Russia's supreme court orders rights group Memorial to close
Russia's Supreme Court on Tuesday ordered the closure of Memorial, the country's most prominent rights group, which chronicled Stalin-era purges and symbolised post-Soviet democratisation.
Judge Alla Nazarova ordered the closure of Memorial International, the organisation's central structure, and its regional branches for failing to mark all of its publications with a label of "foreign agent" as required by law.
The "foreign agent" legislation, which carries Stalin-era connotations, brands organisations receiving funds from overseas as acting against Russia's interests.
"Disgrace! Disgrace!" some supporters shouted in court after the ruling.
Prosecutors also accused Memorial International of denigrating the memory of the Soviet Union and its victories and rehabilitating "Nazi criminals".
During Tuesday's hearing a prosecutor said Memorial "creates a false image of the USSR as a terrorist state and denigrates the memory of World War II".
The court decision is the hardest blow yet to the organisation founded in 1989 by Soviet dissidents including Nobel Peace Prize laureate Andrei Sakharov.
Lawyer Maria Eismont said the shutdown was a "very bad sign" but added that Memorial would appeal and press ahead with its work.
"This is not the end," she told reporters.
Dozens of supporters gathered outside the courthouse in freezing temperatures and several people were detained.
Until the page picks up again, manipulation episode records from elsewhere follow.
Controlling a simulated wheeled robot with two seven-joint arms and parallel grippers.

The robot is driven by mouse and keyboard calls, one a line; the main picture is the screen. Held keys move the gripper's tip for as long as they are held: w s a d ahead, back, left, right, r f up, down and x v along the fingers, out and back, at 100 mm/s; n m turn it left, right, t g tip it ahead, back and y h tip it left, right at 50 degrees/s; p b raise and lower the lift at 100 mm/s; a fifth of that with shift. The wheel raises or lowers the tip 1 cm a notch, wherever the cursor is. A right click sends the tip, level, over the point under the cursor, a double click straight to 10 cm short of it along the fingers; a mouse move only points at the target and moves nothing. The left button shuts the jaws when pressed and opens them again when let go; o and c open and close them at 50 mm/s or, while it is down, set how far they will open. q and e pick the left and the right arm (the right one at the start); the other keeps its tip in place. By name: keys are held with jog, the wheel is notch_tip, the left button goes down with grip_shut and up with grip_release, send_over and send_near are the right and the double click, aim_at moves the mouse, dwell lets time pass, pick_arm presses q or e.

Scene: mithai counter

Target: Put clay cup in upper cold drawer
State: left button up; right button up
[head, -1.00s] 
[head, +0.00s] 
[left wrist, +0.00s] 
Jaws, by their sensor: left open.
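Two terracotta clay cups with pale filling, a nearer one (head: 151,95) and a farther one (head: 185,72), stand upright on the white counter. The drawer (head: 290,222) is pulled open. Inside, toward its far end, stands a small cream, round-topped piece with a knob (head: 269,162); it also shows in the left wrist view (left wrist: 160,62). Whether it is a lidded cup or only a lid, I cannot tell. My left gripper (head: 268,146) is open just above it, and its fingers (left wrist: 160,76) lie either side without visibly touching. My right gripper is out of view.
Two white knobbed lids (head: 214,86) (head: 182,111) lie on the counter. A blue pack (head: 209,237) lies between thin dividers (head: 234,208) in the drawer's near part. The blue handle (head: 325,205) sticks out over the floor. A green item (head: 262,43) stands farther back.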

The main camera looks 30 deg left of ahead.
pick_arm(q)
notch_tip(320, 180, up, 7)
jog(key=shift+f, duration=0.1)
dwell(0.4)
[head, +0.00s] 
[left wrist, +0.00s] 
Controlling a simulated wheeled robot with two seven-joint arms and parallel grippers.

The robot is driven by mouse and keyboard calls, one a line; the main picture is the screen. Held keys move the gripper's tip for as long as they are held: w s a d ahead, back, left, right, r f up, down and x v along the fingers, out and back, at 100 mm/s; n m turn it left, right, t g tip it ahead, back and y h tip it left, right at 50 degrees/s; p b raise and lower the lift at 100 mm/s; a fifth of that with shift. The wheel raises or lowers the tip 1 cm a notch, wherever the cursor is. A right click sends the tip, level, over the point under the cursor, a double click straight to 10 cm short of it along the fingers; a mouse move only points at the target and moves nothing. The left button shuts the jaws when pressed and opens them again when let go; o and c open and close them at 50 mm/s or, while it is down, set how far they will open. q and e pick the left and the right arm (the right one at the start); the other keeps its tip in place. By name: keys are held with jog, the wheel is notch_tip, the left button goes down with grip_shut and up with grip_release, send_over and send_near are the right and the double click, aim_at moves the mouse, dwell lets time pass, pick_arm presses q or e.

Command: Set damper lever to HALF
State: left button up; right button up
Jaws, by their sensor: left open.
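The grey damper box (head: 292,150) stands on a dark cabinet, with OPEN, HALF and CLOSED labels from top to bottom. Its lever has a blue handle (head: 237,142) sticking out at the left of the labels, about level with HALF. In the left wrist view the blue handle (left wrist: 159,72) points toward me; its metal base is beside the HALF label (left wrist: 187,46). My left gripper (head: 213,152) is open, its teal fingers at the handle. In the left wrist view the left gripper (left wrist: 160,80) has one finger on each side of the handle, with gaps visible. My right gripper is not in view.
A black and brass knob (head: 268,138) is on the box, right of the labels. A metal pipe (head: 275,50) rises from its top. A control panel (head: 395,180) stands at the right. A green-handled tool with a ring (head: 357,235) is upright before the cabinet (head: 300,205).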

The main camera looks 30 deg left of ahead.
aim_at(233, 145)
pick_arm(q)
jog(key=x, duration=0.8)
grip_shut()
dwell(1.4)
After the ruling, police demanded that members of the public and journalists disperse.
Memorial is a loose structure of locally registered organisations, with Memorial International maintaining the network's extensive archives in Moscow and coordinating its work.
The group has spent years cataloguing atrocities committed in the Soviet Union, especially in the notorious network of prison camps, the Gulag.
The move against Memorial caps a year that has seen authorities jail President Vladimir Putin's top critic Alexei Navalny, outlaw his organisations and crack down on independent media and rights groups.
But the ban against Memorial International stands out even in the current climate and would have been unimaginable just a few years ago.
Supporters say its closure signals the end of an era in Russia's post-Soviet democratisation process, which began 30 years ago this month.
Supporter Maria Biryukova said Russia needed Memorial to make sure the country did not repeat mistakes of the past.
"Memorial tells the truth, in no way does it denigrate the country," she told AFP.
Another supporter, author Leonid Bakhnov, whose grandfather was executed at the peak of Stalin-era purges in 1937, said the group's closure was "a tragedy for Russia".
"What a wonderful New Year they arranged for us," he said bitterly.
Memorial's founders have denied any serious violations, saying that only an insignificant number of documents may have been missing the tag.
Tuesday's hearing was one of two cases brought against the group. Prosecutors have also demanded a court close Memorial's Human Rights Centre, accusing it of condoning "terrorism and extremism" in addition to breaches of the "foreign agent" legislation.
On Wednesday, a Moscow court will hold a new hearing in that case.
The group has been in the crosshairs of the authorities for years and Putin has accused it of advocating for "terrorist and extremist organisations".
On Monday, a court in the northwestern city of Petrozavodsk increased a prison sentence for the head of Memorial in Karelia, Yury Dmitriyev, to a total of 15 years.
His supporters say he is being punished for his work locating mass graves of people killed under Soviet dictator Joseph Stalin.
Sentenced last year to 13 years in prison on what his supporters say were fabricated child sex charges, the 65-year-old will now spend two additional years in prison.
On Tuesday, Navalny's team said the authorities had detained the heads of his now-dismantled offices in the Siberian regions of Irkutsk and Tomsk, Zakhar Sarapulov and Ksenia Fadeyeva, who is also a local lawmaker.